Thomas M. Hageman, Petitioner-appellant, v. Commissioner of Internal Revenue, Respondent-appellee, 446 F.2d 20 (5th Cir. 1971)Annotate this Case
Rehearing Denied July 14, 1971
Richard W. Roe, Fort Lauderdale, Fla., for petitioner-appellant.
K. Martin Worthy, Chief Counsel, Internal Revenue Service, Washington, D. C., Johnnie M. Walters, Asst. Atty. Gen., Meyer Rothwacks, Tax Division, U. S. Dept. of Justice, Bobby D. Burns, Atty., Internal Revenue Service, Washington, D. C., Robert W. Rust, U. S. Atty., Miami, Fla., Bennett N. Hollander, Richard Farber, Attys., Dept. of Justice, Tax Div., Washington, D. C., for respondent-appellee.
Before JOHN R. BROWN, Chief Judge, and COLEMAN and CLARK, Circuit Judges.
Taxpayer contends that complete liquidation of his solely owned corporation (HBDC) was effected under 26 U.S.C.A. § 331(a)1 in 1964 rather than 1965 as held by the Tax Court. We affirm.
There is really not a significant question of law. All agree that "complete" liquidation is tested in practical terms and that the liquidation need not be literally complete.2 This is essentially a factual question for the trier of the fact, not ordinarily this Court.

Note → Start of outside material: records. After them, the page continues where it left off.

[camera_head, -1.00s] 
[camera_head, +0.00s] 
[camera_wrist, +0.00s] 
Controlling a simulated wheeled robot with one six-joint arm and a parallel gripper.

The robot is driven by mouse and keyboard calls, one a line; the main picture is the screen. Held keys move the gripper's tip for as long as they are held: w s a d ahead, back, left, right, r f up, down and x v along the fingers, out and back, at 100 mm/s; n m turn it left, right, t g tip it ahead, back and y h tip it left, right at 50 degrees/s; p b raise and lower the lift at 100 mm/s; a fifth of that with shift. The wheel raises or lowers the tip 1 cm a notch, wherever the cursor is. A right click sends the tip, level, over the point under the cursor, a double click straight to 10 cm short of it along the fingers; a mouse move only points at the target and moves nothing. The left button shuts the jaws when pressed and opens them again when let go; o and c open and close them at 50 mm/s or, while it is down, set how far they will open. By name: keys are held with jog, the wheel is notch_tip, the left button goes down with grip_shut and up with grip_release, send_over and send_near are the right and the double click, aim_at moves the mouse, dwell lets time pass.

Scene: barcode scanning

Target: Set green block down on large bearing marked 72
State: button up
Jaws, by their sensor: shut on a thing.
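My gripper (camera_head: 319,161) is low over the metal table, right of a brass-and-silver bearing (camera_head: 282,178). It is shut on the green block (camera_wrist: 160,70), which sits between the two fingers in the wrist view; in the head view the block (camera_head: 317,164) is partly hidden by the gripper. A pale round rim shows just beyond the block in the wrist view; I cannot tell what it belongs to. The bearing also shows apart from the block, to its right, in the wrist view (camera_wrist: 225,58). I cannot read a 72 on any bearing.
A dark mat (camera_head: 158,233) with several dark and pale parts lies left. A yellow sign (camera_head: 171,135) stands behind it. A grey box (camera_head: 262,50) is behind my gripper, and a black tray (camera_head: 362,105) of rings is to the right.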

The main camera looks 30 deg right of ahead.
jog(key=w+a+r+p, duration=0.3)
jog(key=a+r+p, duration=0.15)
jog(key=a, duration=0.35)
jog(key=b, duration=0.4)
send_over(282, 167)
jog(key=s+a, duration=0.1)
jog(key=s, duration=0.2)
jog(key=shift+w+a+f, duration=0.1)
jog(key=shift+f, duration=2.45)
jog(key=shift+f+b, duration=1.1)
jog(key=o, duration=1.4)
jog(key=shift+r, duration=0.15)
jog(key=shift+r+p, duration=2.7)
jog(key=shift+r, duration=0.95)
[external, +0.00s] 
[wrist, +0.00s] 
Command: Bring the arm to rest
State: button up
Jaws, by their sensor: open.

The case turns on the disposition of the two major assets of HBDC: the Hortt property, an ocean front residence, and (more important) the Rivermead high rise apartment. The deed from HBDC to Taxpayer for the Hortt residence was dated and delivered in 1965, and that from HBDC to the third party purchaser of Rivermead was not effectually delivered until February 1965. Taxpayer must contend that, while this is true, as a practical proposition there had been a distribution by the corporation to him during 1964 pursuant to a resolution of the stockholders and directors adopted November 17, 1964, under 26 U.S.C.A. § 6043, the existence of the resolution being manifested by the filing in 1965 of Form 966.
This does not carry the day — although it might have — for several reasons. The foremost is the fact that the plan of liquidation (as permitted by § 6043) did not call for any definitive date for liquidation distribution except that it had to be accomplished "as quickly as possible, but in any event not less3 than twelve (12) months from the date hereof."
More important, every objective fact manifested a purpose not to distribute these assets to Taxpayer but to retain them in the corporation. True, this was not for tax or corporate purposes. But it was deliberately done under the most specific and competent legal advice. Taxpayer had two other problems, one his health, the second marital. He and his coterie of advisers were apprehensive that even though his wife (from whom he obtained a divorce in 1965) had in a separation agreement made an express commitment to waive her dower rights and join in any deeds, she would sense the power of her position and coerce the anxious Taxpayer into a payment of blood money. The title not only remained in HBDC, but the initial sale contract and, more important, the December 31, 1964 "Closing Agreement and Escrow" were those of the corporation to which Taxpayer was not even a nominal party. And when the contingent conditions were satisfied to the purchaser's satisfaction, the closing in February 1965 gave final effect to the corporate deed in return for the net cash price of $159,335.05 by check payable to HBDC.
These factors and many more indicators of corporate dealing warranted the critical finding that Rivermead was not distributed to Taxpayer in 1964.
Section 331(a) (1) of the 1954 Code provides that "Amounts distributed in complete liquidation of a corporation shall be treated as in full payment in exchange for the stock."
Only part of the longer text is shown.